If $\theta$ is fixed, for the objective $\eqref{eq:simsiam}$, it is easy to solve for the optimal value of $\eta_x$ as:
\begin{equation}\eta_x=\mathbb{E}_{\mathcal{T}}\left[\mathcal{F}_{\theta}(\mathcal{T}(x))\right]\end{equation}
Substituting this back into $\eqref{eq:simsiam}$, we get the optimization objective as:
\begin{equation}\mathcal{L}(\theta)=\mathbb{E}_{x, \mathcal{T}}\bigg[\left\|\mathcal{F}_{\theta}(\mathcal{T}(x))-\mathbb{E}_{\mathcal{T}}\left[\mathcal{F}_{\theta}(\mathcal{T}(x))\right]\right\|^2\bigg]\end{equation}
If we assume that $\mathcal{T}(x)-x$ is a "small" vector, then performing a first-order expansion at $x$ gives:
\begin{equation}\mathcal{L}(\theta)\approx\mathbb{E}_{x, \mathcal{T}}\bigg[\left\|\frac{\partial \mathcal{F}_{\theta}(x)}{\partial x}\big(\mathcal{T}(x)-\bar{x}\big)\right\|^2\bigg]\label{eq:em-sim}\end{equation}
where $\bar{x}=\mathbb{E}_{\mathcal{T}}\left[\mathcal{T}(x)\right]$ is the average result of the same image under all data augmentation methods. Note that it usually does not equal $x$. Similarly, for a version of SimSiam without stop_gradient and without a predictor, the loss function is approximately:
\begin{equation}\mathcal{L}(\theta)\approx\mathbb{E}_{x, \mathcal{T}_1, \mathcal{T}_2}\bigg[\left\|\frac{\partial \mathcal{F}_{\theta}(x)}{\partial x}\big(\mathcal{T}_2(x)-\mathcal{T}_1(x)\big)\right\|^2\bigg]\label{eq:em-sim-2}\end{equation}
In equation $\eqref{eq:em-sim}$, each $\mathcal{T}(x)$ is subtracted by $\bar{x}$, and it can be proven that this choice minimizes the loss function. In equation $\eqref{eq:em-sim-2}$, each $\mathcal{T}_1(x)$ is subtracted by another augmented result $\mathcal{T}_2(x)$, which causes both the loss function itself and the variance of its estimate to increase significantly.

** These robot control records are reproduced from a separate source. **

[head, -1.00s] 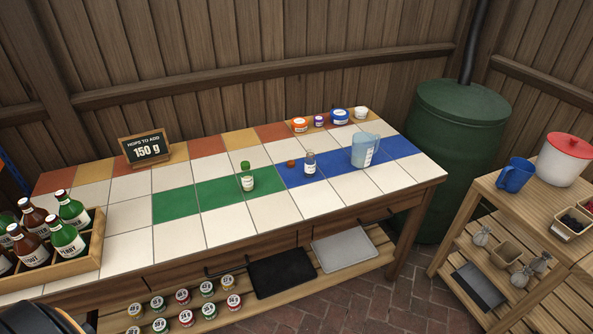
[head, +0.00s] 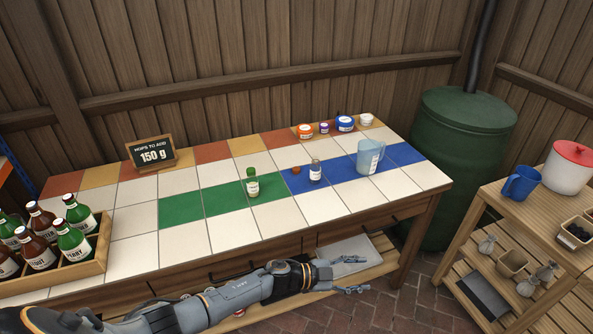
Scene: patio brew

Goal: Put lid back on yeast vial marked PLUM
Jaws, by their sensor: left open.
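A small vial (head: 315,172) with a white label stands upright on the blue tiles; no lid shows on it. A small brown-orange lid (head: 296,170) lies on the blue tiles just left of it. Another small vial (head: 252,188) with a green lid (head: 251,172) stands on the green tiles. The writing on both labels is too small to read. My left gripper (head: 358,274) is open and empty, in front of the table's front edge and lower in the picture than the vials. My right gripper is not in view.
A blue measuring jug (head: 369,157) stands right of the open vial. Several tubs, including a blue one (head: 345,124), line the back edge. A bottle crate (head: 98,250) stands at left, near a sign (head: 152,154). White tiles in front are clear.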

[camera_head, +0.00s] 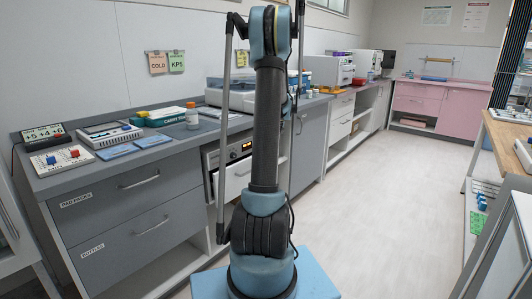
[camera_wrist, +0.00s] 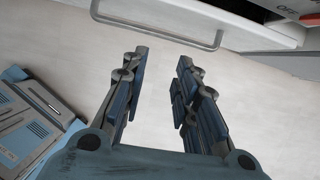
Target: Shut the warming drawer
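The warming drawer (camera_head: 236,181) has a white front. My gripper cannot be made out in the head view.
Grey drawers (camera_head: 135,205) labelled PAD PACKS and BOTTLES are at the left, both shut. The counter (camera_head: 172,130) above holds devices, a bottle and boxes. Pale floor (camera_head: 390,210) is clear to the right. A wooden-topped bench (camera_head: 508,145) stands at the right edge.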

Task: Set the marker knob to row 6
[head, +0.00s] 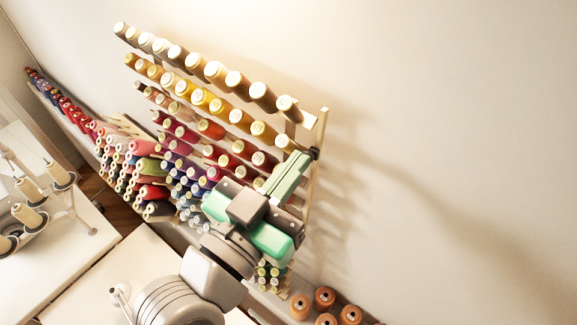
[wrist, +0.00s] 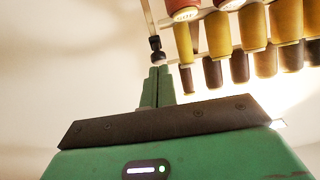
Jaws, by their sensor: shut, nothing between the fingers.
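The marker knob (head: 314,153) is a small dark piece on the pale upright post at the right side of the thread rack (head: 323,122). In the wrist view the knob (wrist: 156,48) sits on the thin post, just beyond my fingertips. My green gripper (head: 303,158) is beside the post with its fingertips at the knob. In the wrist view its two fingers (wrist: 158,70) are together with nothing between them. The tips look touching or nearly touching the knob; I cannot tell which. No row numbers are readable, and my gripper hides part of the lower rows.
Several rows of coloured thread spools (head: 203,97) fill the rack left of the post, close to my gripper. Orange spools (head: 325,297) stand low at the right. A white table (head: 105,275) is at lower left. The wall to the right is clear.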

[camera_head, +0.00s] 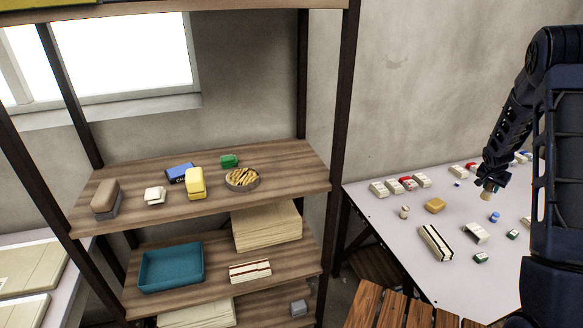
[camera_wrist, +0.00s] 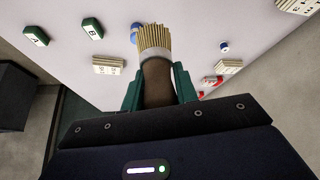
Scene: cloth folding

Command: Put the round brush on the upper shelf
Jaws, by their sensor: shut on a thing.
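My gripper (camera_head: 488,182) is over the white table at the right in the head view. It is shut on the round brush, whose pale bristles show just below the fingers (camera_head: 487,195). In the wrist view the round brush (camera_wrist: 155,72) has a brown handle between the green fingers of my gripper (camera_wrist: 158,88), a light band and straw-coloured bristles pointing away. The brush appears held above the table top. The upper shelf (camera_head: 290,165) is a brown wooden board at the left in the head view, apart from my gripper.
On the upper shelf are a brown-and-grey brush (camera_head: 105,198), a yellow item (camera_head: 195,184), a blue box (camera_head: 180,172), a green item (camera_head: 229,160) and a round bowl (camera_head: 242,180). The shelf's front right is bare. Dark posts (camera_head: 340,100) frame it. Several small items lie on the table (camera_head: 400,225).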

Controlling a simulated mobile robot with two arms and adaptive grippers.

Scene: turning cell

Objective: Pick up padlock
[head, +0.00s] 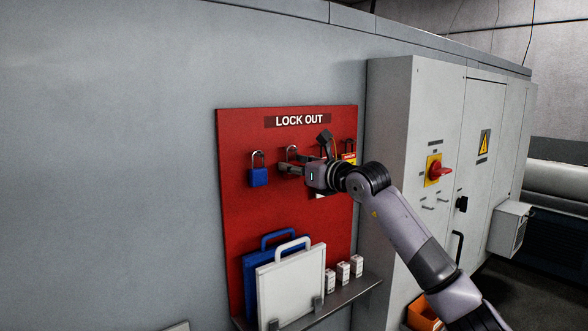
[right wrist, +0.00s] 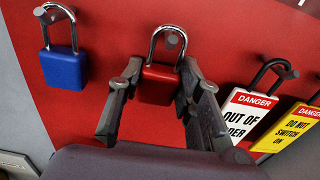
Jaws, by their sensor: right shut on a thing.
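A red padlock (right wrist: 158,84) hangs by its shackle on a peg of the red lockout board (head: 232,195). My right gripper (right wrist: 157,78) has its fingers on both sides of the red padlock's body and is shut on it. In the head view the right gripper (head: 291,167) reaches the board from the right and mostly hides this padlock; its shackle shows above the fingers. A blue padlock (head: 258,177) hangs on the peg to the left, apart from the gripper; it also shows in the right wrist view (right wrist: 64,70). My left gripper is not in view.
A white "DANGER OUT OF ORDER" tag (right wrist: 250,108) and a yellow "DO NOT SWITCH" tag (right wrist: 296,129) hang right of the gripper. Below are a shelf (head: 345,302), a white case (head: 290,283), a blue case (head: 249,280) and small white boxes (head: 343,273). A grey cabinet (head: 395,120) stands right.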

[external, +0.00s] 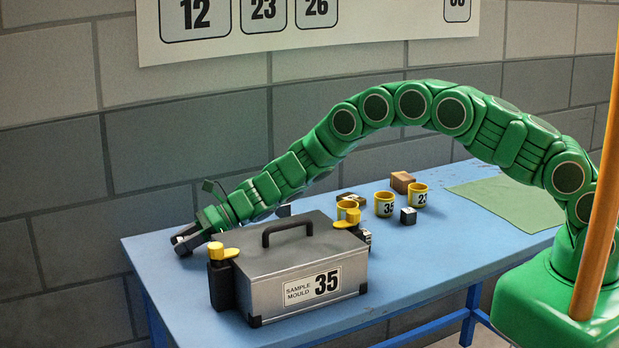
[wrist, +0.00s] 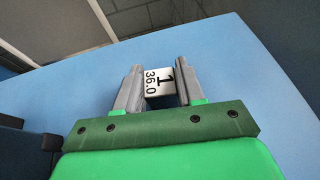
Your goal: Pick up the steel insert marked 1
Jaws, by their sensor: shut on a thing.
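The steel insert marked 1 (wrist: 159,82) is a small block with a white face that reads 1 and 36.0. In the wrist view it sits between the two grey fingers of my gripper (wrist: 158,74), which is shut on it. In the external view my gripper (external: 186,239) is low over the far left end of the blue table, just left of and behind the sample mould. The insert cannot be made out clearly there. I cannot tell whether it touches the table.
The grey sample mould (external: 270,262), marked 35 with yellow clamps, stands close to my gripper. A green cloth (external: 508,202) lies at right. The table (external: 450,243) is otherwise mostly clear.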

Does this mean that the reason why not using stop_gradient and not using a predictor fails is because the loss function and its variance are too large? Noticing that under the first-order approximation, $\eta_x\approx \mathcal{F}_{\theta}(\bar{x})$, if the optimization objective is changed to:
\begin{equation}\mathcal{L}(\theta)=\mathbb{E}_{x, \mathcal{T}}\bigg[\left\|\mathcal{F}_{\theta}(\mathcal{T}(x))-\mathcal{F}_{\theta}(\bar{x})\right\|^2\bigg]\end{equation}
would it still not collapse? I have not verified this and do not know. Readers who are currently studying related content might want to verify it. This also leads to a related question: for an encoder trained this way, is it better to use $\mathcal{F}_{\theta}(x)$ or $\mathcal{F}_{\theta}(\bar{x})$ as the feature?
Of course, this part of the discussion is built on the assumption that "$\mathcal{T}(x)-x$ is a small vector." If it doesn't hold, then this section is in vain.
Summary
This article attempts to provide my understanding of why the BYOL and SimSiam algorithms do not collapse from a dynamic perspective. Unfortunately, halfway through writing, I realized that some of the analyses I had conceived could not be made self-consistent, so I deleted some content and added a new angle, trying to ensure the article didn't "end poorly." As for quality, that's another matter. I am sharing this as a note here and hope readers will be tolerant and offer corrections if there are any inadequacies.